How well suited is cost-benefit analysis to transformative change?

Cost-benefit analysis (CBA) is used to appraise policy options in terms of their efficiency impacts. Impacts are measured by individuals’ willingness-to-pay for a benefit and willingness-to-accept a cost. Benefits and costs are generally revealed through markets with money being used as the main metric. If benefits exceed costs, the policy is potentially worthwhile.

CBAx tool

In New Zealand, CBA is used for budgetary purposes, in major regulatory changes and elsewhere. However, the use of CBA is patchy and compliance is low. Some New Zealand agencies have undertaken CBA for many years, for example, in the transport sector. But in other agencies the use of CBA is more limited and/or more variable. Discussions with New Zealand agencies revealed wide-ranging perspectives, and deeply-held views, on CBA and other analytical tools.

To help New Zealand agencies conduct CBAs, Treasury has developed the bespoke CBAx tool including guidance on how to undertake a ‘social’ cost-benefit analysis.

CBAx is a spreadsheet model with a database of values to monetise impacts, including environmental values and subjective wellbeing values (WELLBYs). The guidance includes some material relevant to transformative change, including the use of sensitivity analysis and ranges to help deal with risk and uncertainty.

However, the default discount rate in CBAx guidance is 5% which is at the high end of the spectrum, and, unlike many countries, New Zealand does not have a separate (lower) discount rate for long-term investments.  This works against policies with long-term benefits.

General strengths of CBA

CBA has a number of strengths, including that it is a well proven and systematic tool, uses a common metric (money), and takes account of unintended consequences.

CBA can be applied in many contexts and is generally seen as the dominant analytical tool in the policy toolkit. 

Specific limitations of CBA in the context of transformative change

Despite its general applicability, CBA has major limitations in the context of transformative change:

  • a status quo bias, for a number of reasons including through the use of discounting 
  • a tendency to underplay environmental and other non-market (non-monetary) impacts which may be the very goal of transformative change
  • a narrow focus in general, which may fail to identify the potential of a sum of multiple projects to collectively achieve transformative change.

Some New Zealand and overseas studies have identified CBA’s limitations in the context of climate change policy. Discounting may distort the appraisal of climate policies whose benefits tend to accrue over long timeframes. The benefits from emerging clean technologies and other innovations may be particularly hard to estimate.

Environmental benefits and costs are also hard to aggregate; a wide range of biophysical, monetary and socio-cultural indicators are available, but these indicators are challenging to combine. While a CBA may include non-monetised and qualitative information, this information may not be seen by decision-makers on a level footing to ‘hard’ monetary or quantitative data.

Some techniques are available to make CBA more suited to transformative change.
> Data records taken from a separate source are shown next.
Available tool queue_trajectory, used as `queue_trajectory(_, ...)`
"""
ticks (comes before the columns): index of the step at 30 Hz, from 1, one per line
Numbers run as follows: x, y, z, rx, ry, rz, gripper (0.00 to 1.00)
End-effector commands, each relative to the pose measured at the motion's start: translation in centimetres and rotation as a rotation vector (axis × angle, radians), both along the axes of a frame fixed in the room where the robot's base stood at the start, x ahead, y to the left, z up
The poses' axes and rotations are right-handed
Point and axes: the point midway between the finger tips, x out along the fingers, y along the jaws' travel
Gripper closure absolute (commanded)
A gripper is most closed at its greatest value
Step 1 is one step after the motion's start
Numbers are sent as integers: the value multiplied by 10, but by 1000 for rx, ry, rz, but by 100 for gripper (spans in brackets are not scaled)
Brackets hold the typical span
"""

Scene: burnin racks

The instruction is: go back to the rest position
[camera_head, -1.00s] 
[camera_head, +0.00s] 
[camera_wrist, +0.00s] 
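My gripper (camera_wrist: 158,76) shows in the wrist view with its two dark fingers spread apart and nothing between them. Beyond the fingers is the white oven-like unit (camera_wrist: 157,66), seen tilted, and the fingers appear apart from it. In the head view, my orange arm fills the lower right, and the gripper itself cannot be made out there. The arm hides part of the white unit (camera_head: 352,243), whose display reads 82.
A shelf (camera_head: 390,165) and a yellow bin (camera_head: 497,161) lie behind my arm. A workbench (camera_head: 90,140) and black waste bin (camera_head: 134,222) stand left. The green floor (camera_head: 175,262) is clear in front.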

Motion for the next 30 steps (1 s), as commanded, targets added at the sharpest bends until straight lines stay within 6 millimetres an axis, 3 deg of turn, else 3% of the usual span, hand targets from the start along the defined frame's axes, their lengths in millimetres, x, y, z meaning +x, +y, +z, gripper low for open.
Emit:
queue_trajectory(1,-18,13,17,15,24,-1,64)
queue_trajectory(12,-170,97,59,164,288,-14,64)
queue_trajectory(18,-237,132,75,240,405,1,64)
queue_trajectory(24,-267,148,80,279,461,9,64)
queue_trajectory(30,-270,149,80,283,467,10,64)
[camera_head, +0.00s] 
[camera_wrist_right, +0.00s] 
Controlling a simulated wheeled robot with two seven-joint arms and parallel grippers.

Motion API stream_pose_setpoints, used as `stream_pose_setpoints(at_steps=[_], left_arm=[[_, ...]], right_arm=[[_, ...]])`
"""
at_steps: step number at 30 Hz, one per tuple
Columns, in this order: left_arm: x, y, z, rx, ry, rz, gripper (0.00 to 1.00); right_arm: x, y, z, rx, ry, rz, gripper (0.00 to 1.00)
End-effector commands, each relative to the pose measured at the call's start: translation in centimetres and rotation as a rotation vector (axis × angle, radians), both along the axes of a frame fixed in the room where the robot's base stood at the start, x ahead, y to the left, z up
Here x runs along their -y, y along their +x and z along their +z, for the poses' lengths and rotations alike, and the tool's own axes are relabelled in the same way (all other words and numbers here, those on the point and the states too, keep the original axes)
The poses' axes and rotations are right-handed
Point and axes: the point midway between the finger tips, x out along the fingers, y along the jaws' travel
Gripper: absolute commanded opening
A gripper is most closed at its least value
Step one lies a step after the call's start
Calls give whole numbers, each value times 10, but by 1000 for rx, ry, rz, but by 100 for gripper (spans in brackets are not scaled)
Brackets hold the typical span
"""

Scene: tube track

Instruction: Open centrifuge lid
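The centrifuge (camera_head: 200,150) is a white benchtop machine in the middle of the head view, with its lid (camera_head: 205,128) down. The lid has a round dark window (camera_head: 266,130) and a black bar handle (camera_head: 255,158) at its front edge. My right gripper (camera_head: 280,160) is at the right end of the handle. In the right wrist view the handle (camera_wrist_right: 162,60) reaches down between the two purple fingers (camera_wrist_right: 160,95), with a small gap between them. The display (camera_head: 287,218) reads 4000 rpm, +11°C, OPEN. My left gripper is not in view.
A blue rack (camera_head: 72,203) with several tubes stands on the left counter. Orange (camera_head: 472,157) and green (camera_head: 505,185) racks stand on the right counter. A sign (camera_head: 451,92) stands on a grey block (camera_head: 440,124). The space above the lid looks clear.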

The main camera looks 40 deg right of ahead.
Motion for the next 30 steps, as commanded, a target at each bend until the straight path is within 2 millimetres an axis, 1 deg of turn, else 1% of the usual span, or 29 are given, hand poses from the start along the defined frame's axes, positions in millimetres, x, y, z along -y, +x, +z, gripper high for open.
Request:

However, these techniques tend not to be used much in practice, and some question the extent to which these techniques overcome CBA’s core limitations in the context of transformative change. CBA seems ill-suited to situations where fundamental relationships in the economy might be changing. CBA is more concerned with static efficiency (the efficient allocation of resources at a point in time), whereas transformative change is more concerned with dynamic effectiveness (achieving a goal over time). 

Overall, we conclude that analysts might want to question whether CBA is the most suitable tool in the toolkit when the goal is transformative change.